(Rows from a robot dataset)
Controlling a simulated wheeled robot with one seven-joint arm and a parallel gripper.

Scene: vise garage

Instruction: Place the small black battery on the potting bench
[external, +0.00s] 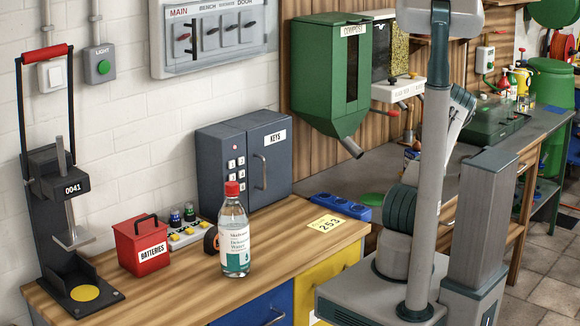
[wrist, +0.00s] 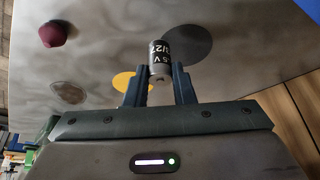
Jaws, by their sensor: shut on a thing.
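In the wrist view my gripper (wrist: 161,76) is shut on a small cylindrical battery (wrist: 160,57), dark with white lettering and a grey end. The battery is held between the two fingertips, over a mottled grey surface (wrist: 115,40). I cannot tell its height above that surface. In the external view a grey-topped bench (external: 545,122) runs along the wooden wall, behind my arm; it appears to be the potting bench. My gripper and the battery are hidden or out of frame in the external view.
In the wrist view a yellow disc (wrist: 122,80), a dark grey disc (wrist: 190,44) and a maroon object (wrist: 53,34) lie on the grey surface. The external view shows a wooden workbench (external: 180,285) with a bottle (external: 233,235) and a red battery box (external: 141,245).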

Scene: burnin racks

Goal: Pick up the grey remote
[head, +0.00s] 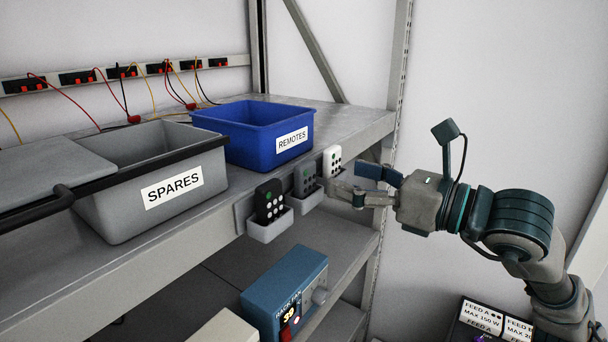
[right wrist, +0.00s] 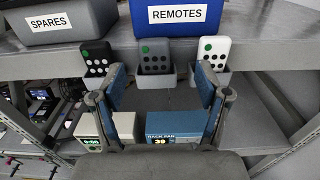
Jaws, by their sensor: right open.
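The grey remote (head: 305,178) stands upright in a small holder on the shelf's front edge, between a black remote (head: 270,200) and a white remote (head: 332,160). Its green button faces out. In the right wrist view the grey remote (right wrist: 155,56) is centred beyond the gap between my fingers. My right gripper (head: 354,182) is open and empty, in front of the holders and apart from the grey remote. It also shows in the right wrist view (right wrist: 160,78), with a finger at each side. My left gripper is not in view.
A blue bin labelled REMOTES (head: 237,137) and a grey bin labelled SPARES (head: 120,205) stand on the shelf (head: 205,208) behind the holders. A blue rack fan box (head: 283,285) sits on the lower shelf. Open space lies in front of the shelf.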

* * *

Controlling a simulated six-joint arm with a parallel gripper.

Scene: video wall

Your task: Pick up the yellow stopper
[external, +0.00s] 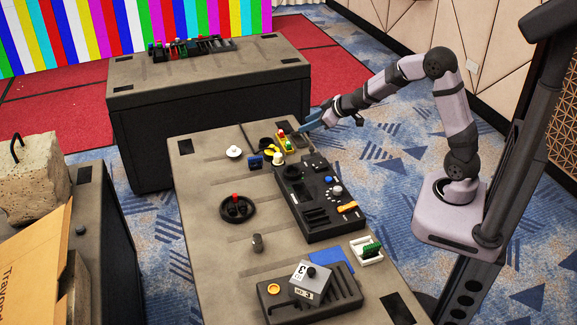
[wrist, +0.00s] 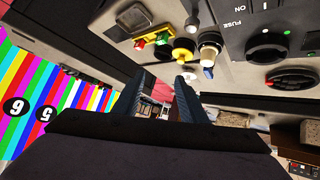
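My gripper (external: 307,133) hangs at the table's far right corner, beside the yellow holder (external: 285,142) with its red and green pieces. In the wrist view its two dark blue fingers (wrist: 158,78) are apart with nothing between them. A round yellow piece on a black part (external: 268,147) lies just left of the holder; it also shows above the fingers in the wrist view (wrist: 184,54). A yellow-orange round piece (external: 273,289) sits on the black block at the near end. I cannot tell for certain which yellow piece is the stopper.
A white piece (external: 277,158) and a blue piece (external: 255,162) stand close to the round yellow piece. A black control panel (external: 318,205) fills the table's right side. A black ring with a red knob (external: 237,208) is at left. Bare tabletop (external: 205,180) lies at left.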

**Task directions**.
Can you give again only the lines between the one containing "Goal: Pick up the grey remote" and the one containing "[right wrist, +0.00s]", counting both, exactly as they appear and without any pictures?

**Problem solution**.
Goal: Pick up the grey remote
[head, +0.00s] 
[right wrist, +0.00s] 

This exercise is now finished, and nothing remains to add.